# DATA SECTION
START
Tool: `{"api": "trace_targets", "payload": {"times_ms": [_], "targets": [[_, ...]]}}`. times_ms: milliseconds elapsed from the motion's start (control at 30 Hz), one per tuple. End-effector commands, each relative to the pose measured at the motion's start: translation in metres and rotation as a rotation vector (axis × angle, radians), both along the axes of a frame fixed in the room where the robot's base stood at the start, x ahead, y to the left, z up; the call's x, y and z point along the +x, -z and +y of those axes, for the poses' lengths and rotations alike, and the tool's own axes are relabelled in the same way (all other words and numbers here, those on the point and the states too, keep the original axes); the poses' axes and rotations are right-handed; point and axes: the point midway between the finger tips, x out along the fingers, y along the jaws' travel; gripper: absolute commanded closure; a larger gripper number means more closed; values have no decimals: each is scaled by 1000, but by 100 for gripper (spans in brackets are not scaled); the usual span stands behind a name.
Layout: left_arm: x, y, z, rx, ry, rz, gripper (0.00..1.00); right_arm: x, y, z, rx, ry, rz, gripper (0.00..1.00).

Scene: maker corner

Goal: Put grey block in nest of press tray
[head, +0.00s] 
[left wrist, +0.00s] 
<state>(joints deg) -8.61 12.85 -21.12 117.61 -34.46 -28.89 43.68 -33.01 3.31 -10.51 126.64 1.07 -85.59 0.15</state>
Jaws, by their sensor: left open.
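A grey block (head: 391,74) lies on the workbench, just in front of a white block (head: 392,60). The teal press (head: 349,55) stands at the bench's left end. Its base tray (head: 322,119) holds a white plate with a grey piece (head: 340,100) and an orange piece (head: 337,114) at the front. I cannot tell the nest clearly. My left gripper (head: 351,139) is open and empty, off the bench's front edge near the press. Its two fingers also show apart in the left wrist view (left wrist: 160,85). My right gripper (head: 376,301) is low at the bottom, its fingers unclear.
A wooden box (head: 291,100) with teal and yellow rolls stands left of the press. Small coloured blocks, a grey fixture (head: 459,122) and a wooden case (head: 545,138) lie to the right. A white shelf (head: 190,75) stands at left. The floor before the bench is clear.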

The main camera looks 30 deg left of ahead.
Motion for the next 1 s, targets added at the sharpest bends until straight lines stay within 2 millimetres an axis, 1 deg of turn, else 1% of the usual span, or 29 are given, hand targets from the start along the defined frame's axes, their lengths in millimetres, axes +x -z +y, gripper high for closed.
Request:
END
START
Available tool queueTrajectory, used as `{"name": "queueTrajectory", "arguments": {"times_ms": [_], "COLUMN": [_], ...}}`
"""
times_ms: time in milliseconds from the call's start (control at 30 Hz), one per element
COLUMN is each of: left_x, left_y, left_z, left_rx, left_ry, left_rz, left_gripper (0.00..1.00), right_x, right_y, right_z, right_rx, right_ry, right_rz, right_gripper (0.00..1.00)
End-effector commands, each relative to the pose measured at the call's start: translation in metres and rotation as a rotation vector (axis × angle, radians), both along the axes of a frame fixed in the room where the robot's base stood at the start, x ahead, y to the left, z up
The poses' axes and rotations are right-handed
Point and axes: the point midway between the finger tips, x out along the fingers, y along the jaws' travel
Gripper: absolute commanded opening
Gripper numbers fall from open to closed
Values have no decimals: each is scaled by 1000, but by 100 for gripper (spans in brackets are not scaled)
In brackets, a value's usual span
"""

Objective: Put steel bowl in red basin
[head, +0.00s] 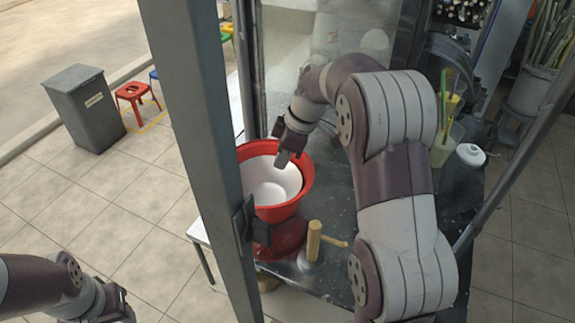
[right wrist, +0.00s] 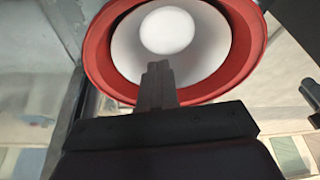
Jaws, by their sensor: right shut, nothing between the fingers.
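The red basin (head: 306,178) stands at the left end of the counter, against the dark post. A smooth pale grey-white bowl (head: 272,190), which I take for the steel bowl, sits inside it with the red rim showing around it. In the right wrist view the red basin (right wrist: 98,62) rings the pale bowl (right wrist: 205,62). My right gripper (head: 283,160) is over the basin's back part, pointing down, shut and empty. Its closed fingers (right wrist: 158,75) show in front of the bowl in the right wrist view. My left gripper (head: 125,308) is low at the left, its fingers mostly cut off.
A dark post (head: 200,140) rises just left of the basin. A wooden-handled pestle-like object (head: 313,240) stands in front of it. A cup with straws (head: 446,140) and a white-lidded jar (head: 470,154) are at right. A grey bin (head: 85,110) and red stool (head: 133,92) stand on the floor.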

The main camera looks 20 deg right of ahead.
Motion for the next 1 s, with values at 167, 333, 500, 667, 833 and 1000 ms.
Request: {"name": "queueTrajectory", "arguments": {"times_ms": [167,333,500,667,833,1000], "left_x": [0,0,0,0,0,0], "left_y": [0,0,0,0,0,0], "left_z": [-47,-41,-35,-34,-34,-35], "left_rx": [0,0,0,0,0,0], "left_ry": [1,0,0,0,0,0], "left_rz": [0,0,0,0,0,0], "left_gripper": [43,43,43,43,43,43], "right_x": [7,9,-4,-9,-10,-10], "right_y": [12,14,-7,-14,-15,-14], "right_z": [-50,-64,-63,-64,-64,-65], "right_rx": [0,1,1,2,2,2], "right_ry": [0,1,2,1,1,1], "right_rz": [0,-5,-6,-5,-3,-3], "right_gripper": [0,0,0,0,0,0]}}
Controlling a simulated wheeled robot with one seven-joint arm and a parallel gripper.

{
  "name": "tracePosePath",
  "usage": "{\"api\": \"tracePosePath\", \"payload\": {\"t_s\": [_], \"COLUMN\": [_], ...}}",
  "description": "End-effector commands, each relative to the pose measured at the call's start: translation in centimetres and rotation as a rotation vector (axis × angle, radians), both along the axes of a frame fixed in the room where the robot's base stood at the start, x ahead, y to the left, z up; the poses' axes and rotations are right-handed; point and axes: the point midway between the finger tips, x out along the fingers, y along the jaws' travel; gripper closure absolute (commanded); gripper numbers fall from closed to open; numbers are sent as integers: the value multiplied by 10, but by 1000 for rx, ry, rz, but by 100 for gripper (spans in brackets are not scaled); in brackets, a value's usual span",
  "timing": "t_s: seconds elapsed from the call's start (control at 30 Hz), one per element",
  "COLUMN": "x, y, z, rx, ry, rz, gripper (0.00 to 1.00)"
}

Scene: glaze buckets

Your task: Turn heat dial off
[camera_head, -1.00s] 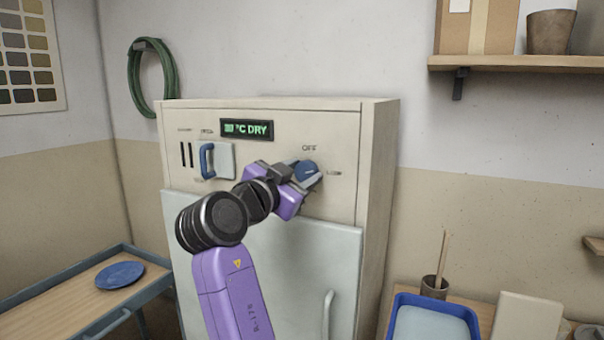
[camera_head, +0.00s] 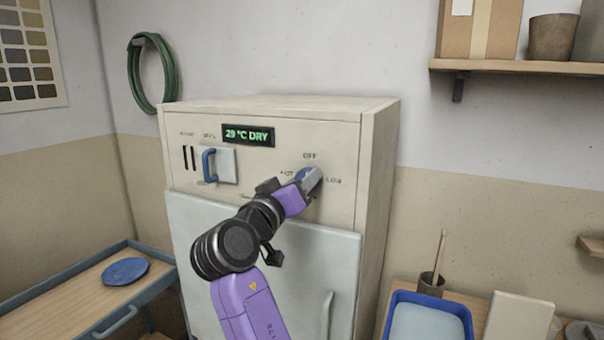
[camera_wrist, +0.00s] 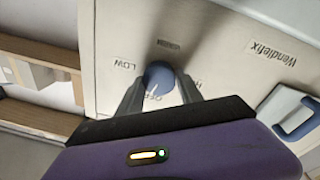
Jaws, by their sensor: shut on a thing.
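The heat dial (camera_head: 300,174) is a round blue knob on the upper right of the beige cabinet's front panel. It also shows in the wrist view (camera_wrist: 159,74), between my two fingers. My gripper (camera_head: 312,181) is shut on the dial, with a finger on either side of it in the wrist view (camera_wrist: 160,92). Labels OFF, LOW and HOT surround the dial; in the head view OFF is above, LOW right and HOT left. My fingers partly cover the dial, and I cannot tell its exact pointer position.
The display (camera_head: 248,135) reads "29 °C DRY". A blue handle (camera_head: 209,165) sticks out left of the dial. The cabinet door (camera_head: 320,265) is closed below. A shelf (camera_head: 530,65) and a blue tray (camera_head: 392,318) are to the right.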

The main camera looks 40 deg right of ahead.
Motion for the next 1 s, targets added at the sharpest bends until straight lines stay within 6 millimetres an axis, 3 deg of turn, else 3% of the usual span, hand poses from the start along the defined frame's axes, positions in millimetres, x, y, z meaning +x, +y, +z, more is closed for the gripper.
END
# REQUIRED WORK
Using the data above, copy exactly the lines from the one containing "call's start: translation in metres" to the one containing "[right wrist, +0.00s]", inclusive. Exclude the pictures.

# OUTPUT
End-effector commands, each relative to the pose measured at the call's start: translation in metres and rotation as a rotation vector (axis × angle, radians), both along the axes of a frame fixed in the room where the robot's base stood at the start, x ahead, y to the left, z up
The poses' axes and rotations are right-handed
Point and axes: the point midway between the finger tips, x out along the fingers, y along the jaws' travel
Gripper: absolute commanded opening
Gripper numbers fall from open to closed
Values have no decimals: each is scaled by 1000, but by 100 for gripper (spans in brackets are not scaled)
In brackets, a value's usual span
"""

Objective: Put steel bowl in red basin
[head, +0.00s] 
[right wrist, +0.00s] 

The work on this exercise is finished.